- [DIRECTION]: Repeat exactly the lines of the listing from the line containing "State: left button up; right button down" through its last line, and nothing beyond them.

- [DATASET SECTION]:
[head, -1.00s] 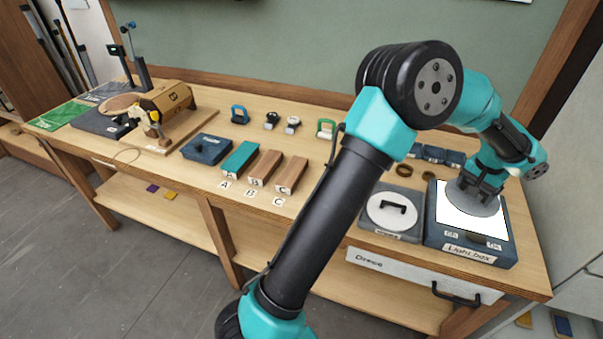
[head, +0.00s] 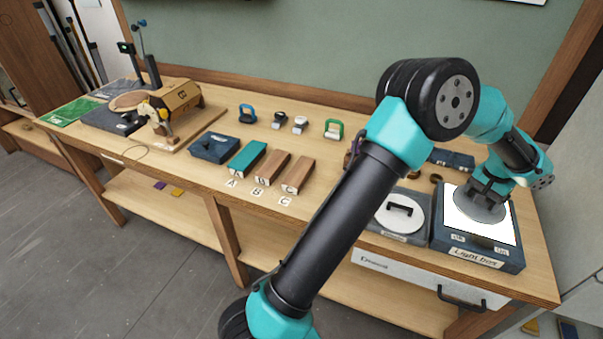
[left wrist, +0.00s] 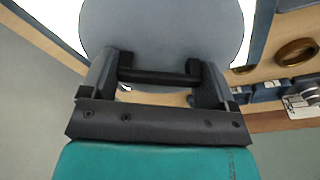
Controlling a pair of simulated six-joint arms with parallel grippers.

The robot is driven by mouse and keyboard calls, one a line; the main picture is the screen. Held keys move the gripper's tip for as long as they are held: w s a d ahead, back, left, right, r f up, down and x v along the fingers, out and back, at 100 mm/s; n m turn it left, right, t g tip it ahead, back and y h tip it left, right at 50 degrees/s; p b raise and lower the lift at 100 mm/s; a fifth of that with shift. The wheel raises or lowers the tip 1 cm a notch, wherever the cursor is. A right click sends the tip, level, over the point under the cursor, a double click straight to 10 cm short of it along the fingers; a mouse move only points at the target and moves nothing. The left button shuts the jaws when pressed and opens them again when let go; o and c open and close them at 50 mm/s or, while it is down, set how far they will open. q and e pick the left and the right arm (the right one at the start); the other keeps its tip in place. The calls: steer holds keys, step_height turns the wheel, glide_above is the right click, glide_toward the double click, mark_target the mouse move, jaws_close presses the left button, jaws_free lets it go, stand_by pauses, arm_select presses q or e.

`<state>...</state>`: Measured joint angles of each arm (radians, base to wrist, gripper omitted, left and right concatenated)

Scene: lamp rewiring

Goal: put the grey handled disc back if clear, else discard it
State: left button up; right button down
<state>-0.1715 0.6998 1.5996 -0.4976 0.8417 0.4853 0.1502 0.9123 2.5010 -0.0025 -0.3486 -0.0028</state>
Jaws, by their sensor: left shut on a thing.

- [ANSWER TO THIS PROBLEM]:
State: left button up; right button down
<state>-0.1715 0.6998 1.5996 -0.4976 0.8417 0.4853 0.1502 0.9123 2.5010 -0.0025 -0.3486 -0.0028</state>
Jaws, by their sensor: left shut on a thing.

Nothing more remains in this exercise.